- _Written problem_
Below this line are records; write out exactly the lines from the one containing "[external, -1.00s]" through the one containing "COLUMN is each", with the pictures left out.

- _Provided records_
====

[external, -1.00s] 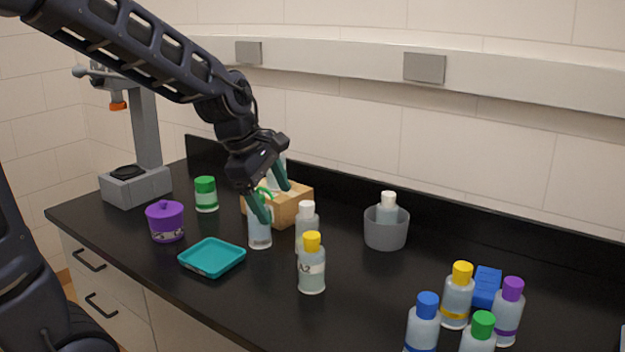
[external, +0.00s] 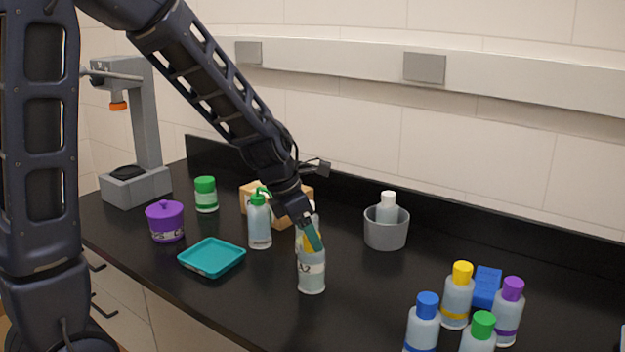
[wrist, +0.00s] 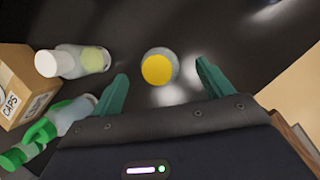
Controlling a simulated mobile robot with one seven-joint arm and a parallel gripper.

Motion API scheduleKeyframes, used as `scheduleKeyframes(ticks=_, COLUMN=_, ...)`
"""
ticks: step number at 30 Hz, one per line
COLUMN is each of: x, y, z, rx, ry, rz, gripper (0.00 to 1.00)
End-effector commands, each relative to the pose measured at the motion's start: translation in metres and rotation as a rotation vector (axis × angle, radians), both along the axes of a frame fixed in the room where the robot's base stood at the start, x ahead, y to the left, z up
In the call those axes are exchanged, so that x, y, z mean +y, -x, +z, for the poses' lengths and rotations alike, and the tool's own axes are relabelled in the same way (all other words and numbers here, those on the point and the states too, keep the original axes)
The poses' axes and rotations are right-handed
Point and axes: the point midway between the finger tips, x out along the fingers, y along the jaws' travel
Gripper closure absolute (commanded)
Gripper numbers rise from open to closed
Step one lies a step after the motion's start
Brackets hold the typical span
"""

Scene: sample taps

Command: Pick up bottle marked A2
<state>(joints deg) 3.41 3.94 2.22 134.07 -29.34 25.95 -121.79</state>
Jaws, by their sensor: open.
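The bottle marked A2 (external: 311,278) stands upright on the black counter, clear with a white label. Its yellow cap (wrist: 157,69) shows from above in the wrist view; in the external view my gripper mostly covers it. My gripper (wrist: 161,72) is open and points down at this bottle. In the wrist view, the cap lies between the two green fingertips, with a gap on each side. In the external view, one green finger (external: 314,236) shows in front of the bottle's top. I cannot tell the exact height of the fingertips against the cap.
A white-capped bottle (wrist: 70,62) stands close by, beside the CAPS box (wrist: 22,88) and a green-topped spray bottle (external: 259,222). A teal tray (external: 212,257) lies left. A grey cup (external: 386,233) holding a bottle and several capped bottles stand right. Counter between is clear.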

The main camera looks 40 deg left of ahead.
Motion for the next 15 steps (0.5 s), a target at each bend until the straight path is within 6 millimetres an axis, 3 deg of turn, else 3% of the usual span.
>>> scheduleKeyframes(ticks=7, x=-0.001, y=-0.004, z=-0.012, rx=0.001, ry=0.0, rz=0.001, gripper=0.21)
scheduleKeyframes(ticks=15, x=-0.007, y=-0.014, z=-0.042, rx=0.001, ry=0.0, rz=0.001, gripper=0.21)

====

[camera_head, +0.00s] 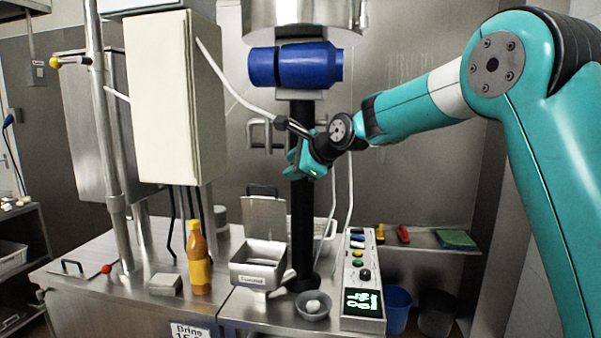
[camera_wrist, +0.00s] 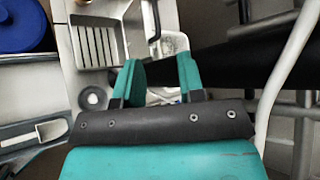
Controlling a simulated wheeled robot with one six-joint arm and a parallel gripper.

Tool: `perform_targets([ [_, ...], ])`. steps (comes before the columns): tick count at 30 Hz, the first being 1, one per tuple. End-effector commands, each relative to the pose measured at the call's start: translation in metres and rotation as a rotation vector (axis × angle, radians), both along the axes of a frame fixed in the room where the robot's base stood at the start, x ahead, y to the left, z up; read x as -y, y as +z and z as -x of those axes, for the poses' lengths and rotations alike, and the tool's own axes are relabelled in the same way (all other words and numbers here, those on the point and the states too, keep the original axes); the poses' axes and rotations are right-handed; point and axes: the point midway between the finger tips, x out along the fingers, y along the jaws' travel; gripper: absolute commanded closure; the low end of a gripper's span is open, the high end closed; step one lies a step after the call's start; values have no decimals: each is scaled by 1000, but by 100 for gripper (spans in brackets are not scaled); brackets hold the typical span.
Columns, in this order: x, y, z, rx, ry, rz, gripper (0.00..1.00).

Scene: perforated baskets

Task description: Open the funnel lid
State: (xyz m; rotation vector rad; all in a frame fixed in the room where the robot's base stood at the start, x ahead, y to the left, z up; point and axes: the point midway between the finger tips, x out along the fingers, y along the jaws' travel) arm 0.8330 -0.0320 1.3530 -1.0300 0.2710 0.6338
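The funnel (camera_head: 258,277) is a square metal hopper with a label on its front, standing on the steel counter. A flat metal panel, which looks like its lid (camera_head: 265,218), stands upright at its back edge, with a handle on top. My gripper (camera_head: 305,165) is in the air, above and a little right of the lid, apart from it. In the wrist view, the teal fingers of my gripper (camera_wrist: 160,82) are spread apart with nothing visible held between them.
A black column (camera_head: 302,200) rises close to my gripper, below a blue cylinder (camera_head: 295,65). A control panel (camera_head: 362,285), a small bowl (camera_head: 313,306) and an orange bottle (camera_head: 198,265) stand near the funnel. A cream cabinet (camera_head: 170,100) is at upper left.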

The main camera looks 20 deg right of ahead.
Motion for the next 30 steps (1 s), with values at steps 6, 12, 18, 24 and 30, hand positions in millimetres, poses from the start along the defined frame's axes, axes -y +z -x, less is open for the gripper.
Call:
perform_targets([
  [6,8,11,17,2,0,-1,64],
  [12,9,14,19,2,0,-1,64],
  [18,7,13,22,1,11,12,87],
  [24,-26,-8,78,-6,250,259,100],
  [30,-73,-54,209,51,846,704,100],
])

====

- _The answer_
[external, -1.00s] 
[external, +0.00s] 
[wrist, +0.00s] 
Controlling a simulated mobile robot with one seven-joint arm and a parallel gripper.

Motion API scheduleKeyframes, used as `scheduleKeyframes(ticks=_, COLUMN=_, ...)`
"""
ticks: step number at 30 Hz, one per line
COLUMN is each of: x, y, z, rx, ry, rz, gripper (0.00 to 1.00)

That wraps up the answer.